Saturday, July 31, 2010

BC and Back Again


Just got back from our vacation in BC. I presented two workshops at the Vineyard National Gathering - The Ladd Who Lit the Fire and Theology Pubs: Postmodern Hermeneutics. Both went really well and there will be slides up (at some point) on our new Thoughtworks website. In the first session I presented on Wimber's read of Ladd's Kingdom Theology. The big insight for me was how Wimber saw our relationship to God's reign as one of obedience. Obedience is a huge cornerstone in Wimber's theology and I think it is a brilliant approach to understanding the Kingdom of God as a dynamic expressed reign. Of course you can't spend an hour talking about the Kingdom without doing Kingdom ministry - so we spent the last half hour practicing our obedience, listening and responding to the King. The second session was different. I did a short presentation on Theology Pubs and how they work, then as a workshop we had one... actually two. Mark Taverner of North Langley Vineyard helped me out by leading a second group due to the large number of participants (Mark is a pastor and thinker I really respect, and he has a huge passion for our topic - Post-Modern Hermeneutics). I set up the pub by talking about how we would discuss Post-Modern Hermeneutics, including my own suspicions about the term post-modern. Then we made circles and chatted. What I had hoped for happened in my group - we had folks with completely different ideas able to have a conversation which didn't devolve into a debate. I was really happy with how it went. Also I was happy that the model seemed to strike a chord with many of the participants, they saw how it could open up conversations that are no longer possible with traditional evangelism approaches. Not that these theology pubs are overtly or even covertly evangelism outreaches, except that they allow us to engage in public theology, that is theology in a public venue where we don't expect to have all the answers. The evangelistic thrust is in the fact that it presents a face of the church that evangelicals haven't been good at showing - letting our faith seek understanding. I think such conversations actually lay aside the modernist quest for certainty that has been so problematic.

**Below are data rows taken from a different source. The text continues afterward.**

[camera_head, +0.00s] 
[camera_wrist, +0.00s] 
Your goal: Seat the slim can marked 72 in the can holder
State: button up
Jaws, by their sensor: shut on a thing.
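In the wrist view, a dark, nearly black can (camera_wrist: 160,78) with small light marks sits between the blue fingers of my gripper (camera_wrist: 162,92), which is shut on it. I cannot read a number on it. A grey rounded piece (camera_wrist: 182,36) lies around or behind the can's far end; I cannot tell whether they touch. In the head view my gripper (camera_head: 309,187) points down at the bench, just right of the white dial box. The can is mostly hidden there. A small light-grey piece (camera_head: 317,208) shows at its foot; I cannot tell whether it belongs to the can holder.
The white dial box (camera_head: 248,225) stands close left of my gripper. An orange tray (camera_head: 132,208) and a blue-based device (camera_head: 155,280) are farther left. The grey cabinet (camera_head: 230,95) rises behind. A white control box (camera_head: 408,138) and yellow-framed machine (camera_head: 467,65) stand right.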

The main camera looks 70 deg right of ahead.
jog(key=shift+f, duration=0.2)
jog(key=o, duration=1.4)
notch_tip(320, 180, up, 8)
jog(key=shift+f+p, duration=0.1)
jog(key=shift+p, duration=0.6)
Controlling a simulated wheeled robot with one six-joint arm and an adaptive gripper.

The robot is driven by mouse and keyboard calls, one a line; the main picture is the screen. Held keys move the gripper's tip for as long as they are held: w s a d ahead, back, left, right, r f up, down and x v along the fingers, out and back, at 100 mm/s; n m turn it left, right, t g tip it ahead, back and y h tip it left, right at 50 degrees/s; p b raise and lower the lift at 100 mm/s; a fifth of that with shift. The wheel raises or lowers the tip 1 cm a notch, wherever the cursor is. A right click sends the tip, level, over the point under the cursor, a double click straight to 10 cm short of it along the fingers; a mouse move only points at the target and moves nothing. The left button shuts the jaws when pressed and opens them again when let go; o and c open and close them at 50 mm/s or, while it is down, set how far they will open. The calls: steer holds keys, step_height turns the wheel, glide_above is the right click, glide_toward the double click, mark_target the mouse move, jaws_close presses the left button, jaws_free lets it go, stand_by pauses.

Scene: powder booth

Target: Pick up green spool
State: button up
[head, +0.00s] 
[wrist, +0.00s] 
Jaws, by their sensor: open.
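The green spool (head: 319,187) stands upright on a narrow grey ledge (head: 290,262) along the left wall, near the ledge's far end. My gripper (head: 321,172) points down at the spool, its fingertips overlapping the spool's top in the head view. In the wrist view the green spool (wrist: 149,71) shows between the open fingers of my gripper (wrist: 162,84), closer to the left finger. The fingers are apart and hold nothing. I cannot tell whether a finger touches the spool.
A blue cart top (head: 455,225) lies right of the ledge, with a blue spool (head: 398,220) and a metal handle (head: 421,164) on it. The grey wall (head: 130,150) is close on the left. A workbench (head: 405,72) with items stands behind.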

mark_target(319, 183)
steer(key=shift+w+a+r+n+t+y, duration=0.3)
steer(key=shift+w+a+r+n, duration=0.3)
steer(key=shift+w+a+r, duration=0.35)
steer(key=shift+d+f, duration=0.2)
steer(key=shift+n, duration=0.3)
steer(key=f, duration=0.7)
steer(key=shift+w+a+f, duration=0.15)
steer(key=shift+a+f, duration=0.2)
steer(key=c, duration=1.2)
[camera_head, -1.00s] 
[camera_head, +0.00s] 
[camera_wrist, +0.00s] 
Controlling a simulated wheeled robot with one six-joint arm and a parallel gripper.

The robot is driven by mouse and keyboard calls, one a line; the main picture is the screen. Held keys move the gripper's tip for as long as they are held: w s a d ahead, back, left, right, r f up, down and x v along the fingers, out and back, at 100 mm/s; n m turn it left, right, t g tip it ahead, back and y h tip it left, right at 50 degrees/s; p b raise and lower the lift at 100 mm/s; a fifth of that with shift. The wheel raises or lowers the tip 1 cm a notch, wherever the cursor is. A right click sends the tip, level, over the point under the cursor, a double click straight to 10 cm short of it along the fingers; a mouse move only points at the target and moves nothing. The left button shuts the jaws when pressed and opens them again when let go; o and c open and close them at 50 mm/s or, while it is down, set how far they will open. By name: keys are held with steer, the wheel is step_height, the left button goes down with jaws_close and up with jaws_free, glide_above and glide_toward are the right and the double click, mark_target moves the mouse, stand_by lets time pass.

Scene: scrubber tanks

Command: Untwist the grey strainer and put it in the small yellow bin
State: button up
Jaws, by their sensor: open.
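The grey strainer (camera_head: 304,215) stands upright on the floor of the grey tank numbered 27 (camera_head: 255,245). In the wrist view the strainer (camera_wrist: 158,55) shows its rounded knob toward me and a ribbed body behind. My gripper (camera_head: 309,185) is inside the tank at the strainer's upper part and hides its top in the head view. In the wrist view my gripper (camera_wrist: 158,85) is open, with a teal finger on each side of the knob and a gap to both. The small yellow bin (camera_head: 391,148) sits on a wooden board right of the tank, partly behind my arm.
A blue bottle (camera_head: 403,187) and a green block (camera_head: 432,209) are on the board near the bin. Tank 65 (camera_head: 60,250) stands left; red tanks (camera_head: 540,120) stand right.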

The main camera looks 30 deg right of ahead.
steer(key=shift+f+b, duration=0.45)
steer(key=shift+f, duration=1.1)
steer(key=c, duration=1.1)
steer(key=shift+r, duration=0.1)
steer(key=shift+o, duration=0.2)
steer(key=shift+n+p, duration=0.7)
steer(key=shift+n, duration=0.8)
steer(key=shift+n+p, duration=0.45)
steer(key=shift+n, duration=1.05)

For our vacation we camped around the province in an old '77 camper van. It was totally Scooby Doo. At one gas station I emerged to have folks flashing me the peace symbol! Nice. We saw tonnes of deer (a few dead ones too unfortunately) and even a black bear on Vancouver Island. We marveled at Cathedral Grove. My wife and oldest daughter learned to surf. We swam in many rivers and lakes - some quite frigid. We bathed in hot springs, that was really nice. And we roasted hot dogs (gluten and dairy free was not easy to find!) over camp fires. So much fun.

Despite all this, I'm happy to be in my own bed again. Just wish I could get to sleep tonight.

2 comments:

BrianM said...

Wish I was there.

For the conference. Not the vacation. The vacation sounds good I'm just saying I'm not a stalker.

Which is exactly what a stalker would say...

sigh

Unknown said...

Great thoughts you got there, believe I may possibly try just some of it throughout my daily life.